Krater is one of the projects featured in BIO27, the 2022 edition of Ljubljana’s longstanding design biennial BIO. This year's theme, Super Vernaculars: Design for a regenerative future, posits that traditional insights can be applied to find responses to climate catastrophe and resource loss. It draws on the present surge of interest in TEK, or Traditional Ecological Design. “These “ideas have been gaining in credence and influence in recent years,” explains biennial curator Jane Withers. "BIO27: Super Vernaculars is an opportune moment to collect and interrogate proposals for alternative ways of building, farming, making, eating, and living that are inspired by experiences and value systems from diverse cultures.”
BIO is Europe’s oldest design biennial (the Triennale di Milano is disqualified from running, for the obvious reason). The Biennale of Industrial Design (Bienale industrijski oblikovanja) was established in 1963 and was intended as both a showcase of Yugoslavian design and a place for local practitioners to keep abreast of international trends. Products were submitted by design associations in various countries then displayed in categories, which ran the gamut from the very general — Lamps, Furniture, Textiles — to the very specific, such as Optical Objects and Sports Equipment.
This arrangement survived until 2008, when BIO21 scrapped the national representation aspect.

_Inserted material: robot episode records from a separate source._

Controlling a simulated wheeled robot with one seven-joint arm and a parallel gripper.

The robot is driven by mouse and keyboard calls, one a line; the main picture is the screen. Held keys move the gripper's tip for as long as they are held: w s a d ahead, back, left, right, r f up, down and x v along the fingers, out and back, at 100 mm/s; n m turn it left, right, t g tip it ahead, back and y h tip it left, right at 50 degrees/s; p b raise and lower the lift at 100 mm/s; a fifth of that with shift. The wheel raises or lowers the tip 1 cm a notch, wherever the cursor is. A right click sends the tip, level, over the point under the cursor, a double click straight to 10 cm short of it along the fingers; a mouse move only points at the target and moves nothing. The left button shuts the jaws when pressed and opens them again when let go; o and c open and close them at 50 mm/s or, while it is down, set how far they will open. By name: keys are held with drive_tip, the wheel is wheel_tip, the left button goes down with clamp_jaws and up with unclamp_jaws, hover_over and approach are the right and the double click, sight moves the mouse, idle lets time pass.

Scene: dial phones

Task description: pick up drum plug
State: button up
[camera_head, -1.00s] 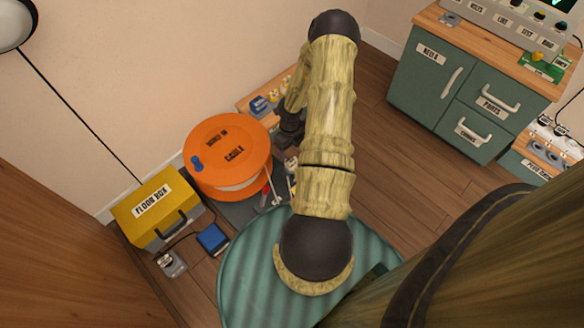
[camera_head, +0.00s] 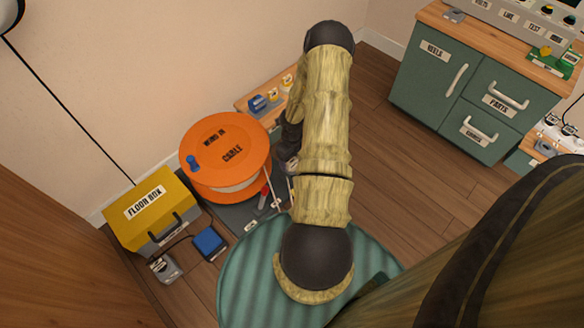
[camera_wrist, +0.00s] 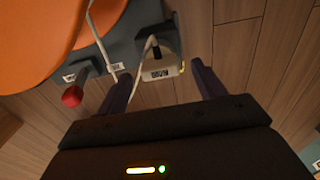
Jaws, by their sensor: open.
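My gripper (camera_wrist: 162,86) is open, one finger on each side of the plug, with space between. I cannot tell whether the fingers are level with it. In the head view my gripper (camera_head: 290,138) is mostly hidden behind my arm, just right of the orange cable drum (camera_head: 222,145); the plug is largely hidden there.
A red-knobbed lever (camera_wrist: 72,96) stands left of the gripper. A wooden board with small items (camera_head: 250,105) lies behind. A green cabinet (camera_head: 440,90) stands right, with open floor before it.

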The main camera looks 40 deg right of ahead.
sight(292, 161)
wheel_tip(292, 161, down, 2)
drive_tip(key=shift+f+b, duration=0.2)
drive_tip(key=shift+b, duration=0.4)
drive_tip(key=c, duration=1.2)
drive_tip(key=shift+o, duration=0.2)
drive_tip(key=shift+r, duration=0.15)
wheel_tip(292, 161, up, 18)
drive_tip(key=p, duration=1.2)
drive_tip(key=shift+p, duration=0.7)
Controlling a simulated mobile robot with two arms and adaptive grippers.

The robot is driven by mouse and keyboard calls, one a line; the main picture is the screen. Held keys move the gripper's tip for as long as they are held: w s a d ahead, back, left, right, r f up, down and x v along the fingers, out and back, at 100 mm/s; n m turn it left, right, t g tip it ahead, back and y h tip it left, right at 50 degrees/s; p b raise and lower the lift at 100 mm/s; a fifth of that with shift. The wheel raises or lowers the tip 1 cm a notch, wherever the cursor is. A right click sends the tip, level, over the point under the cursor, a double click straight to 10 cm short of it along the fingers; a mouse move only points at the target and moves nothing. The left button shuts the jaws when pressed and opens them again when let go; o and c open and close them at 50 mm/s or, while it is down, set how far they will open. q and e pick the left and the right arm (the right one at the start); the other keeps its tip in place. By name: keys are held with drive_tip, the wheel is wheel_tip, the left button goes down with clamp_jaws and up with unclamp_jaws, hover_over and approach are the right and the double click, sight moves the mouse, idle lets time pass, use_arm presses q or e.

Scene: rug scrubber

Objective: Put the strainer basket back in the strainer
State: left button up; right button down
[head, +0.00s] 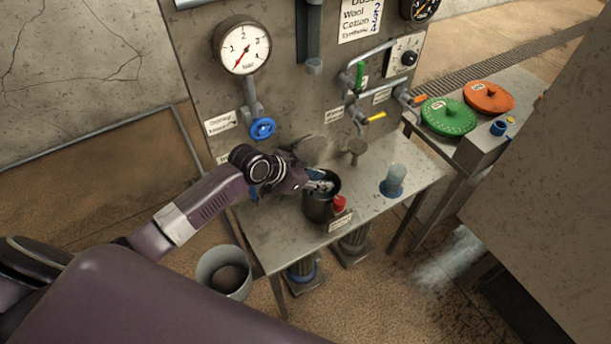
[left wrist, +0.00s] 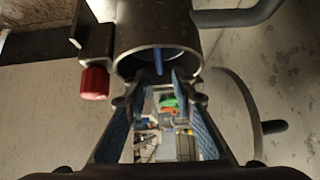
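The strainer (head: 318,208) is a dark open pot with a red knob (head: 339,204), standing on the metal bench. In the left wrist view, the strainer (left wrist: 190,48) shows its round mouth, with a narrow blue bar inside. I cannot tell whether that bar belongs to the basket. A pale translucent cylinder with a blue base (head: 393,180) stands on the bench to the right; it may be the basket. My left gripper (head: 322,186) is at the strainer's mouth. In the left wrist view, its blue-padded fingers (left wrist: 167,82) are apart, with no object clearly held. My right gripper is out of view.
A panel with a gauge (head: 241,48), pipes and valves rises behind the bench (head: 285,248). A grey round disc with a knob (left wrist: 245,110) is beside the strainer. A bucket (head: 223,272) stands on the floor. Green (head: 448,116) and orange (head: 489,97) lids lie at right.

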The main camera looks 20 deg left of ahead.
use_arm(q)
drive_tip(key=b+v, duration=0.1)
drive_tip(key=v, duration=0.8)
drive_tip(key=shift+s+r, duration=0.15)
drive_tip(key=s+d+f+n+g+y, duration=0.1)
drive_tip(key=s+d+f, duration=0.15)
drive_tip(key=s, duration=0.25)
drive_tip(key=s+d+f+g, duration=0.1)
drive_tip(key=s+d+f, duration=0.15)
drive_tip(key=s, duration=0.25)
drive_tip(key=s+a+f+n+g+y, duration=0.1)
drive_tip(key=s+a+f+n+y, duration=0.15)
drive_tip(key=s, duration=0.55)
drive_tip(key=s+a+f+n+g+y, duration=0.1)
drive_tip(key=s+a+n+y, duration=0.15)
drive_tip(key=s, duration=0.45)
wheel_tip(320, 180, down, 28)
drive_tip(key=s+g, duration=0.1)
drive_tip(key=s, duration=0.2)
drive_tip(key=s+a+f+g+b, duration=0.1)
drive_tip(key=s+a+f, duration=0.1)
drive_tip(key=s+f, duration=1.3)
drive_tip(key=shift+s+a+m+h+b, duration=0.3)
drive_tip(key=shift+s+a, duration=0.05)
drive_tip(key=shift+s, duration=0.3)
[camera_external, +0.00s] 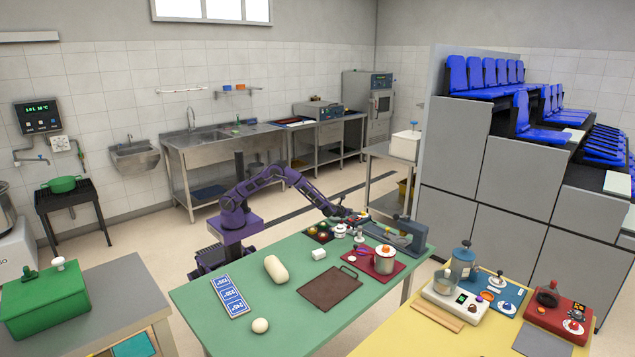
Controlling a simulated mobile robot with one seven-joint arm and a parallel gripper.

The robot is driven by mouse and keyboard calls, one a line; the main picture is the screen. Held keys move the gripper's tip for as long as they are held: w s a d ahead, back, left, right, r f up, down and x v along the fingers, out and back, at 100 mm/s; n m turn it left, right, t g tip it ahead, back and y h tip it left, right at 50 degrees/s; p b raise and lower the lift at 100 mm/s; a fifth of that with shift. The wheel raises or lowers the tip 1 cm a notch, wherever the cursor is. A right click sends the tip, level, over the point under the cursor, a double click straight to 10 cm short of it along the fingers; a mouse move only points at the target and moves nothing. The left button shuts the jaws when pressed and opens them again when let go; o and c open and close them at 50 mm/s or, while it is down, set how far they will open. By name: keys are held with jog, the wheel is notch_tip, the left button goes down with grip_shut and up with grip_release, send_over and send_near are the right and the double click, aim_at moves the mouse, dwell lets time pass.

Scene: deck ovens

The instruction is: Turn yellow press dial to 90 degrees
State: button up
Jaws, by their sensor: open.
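My purple arm reaches over the back of the green table (225,325). My gripper (357,218) is open, small in view, and above the far edge near a grey device with a long lever arm (408,236). I cannot make out a yellow press dial for sure. A small knob with a white round base (359,239) stands below my gripper in the picture. More round white dials show on the yellow table, one on the blue board (508,308) and one on the red unit (572,327). Their settings are too small to read.
On the green table are a pot (384,262) on a red tray, a brown board (330,289), a pale roll (276,269), a white block (319,254), a ball (260,326) and blue cards (230,296). The yellow table (400,335) stands in front at right.

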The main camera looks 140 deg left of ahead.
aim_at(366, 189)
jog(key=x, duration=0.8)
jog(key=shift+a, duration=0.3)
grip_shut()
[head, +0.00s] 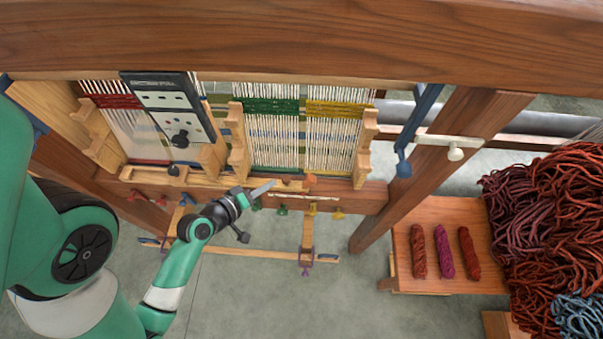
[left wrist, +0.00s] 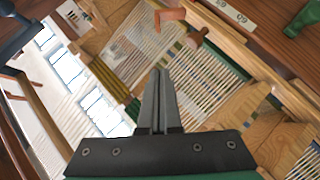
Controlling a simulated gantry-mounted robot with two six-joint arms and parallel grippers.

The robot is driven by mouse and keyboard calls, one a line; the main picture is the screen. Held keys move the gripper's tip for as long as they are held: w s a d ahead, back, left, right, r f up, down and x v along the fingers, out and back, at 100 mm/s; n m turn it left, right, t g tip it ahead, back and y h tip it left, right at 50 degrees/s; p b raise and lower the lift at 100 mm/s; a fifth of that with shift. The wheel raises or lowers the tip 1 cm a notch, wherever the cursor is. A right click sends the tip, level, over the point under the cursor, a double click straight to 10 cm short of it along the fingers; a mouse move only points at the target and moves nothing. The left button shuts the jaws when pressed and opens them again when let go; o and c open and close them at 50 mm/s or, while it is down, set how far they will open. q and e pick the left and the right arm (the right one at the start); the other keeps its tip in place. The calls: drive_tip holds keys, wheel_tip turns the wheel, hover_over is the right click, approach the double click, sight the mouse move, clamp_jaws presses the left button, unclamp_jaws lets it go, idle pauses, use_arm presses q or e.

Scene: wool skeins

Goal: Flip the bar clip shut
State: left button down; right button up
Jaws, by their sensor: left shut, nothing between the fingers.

Two editions later, under the direction of Belgian curator Jan Boelen, it changed format completely, becoming a topical exhibition of design without national or generic classification. Throughout the past four editions, BIO has deftly repositioned itself as a thoughtful event entirely removed from the commercial interests that lurk in the shadows at many design exhibitions. It has also become something of a trend barometer: the 2017 edition, Faraway, So Close, looked at the ever-growing rural-urban divide several years before OMA’s Countryside: The Future at the Guggenheim.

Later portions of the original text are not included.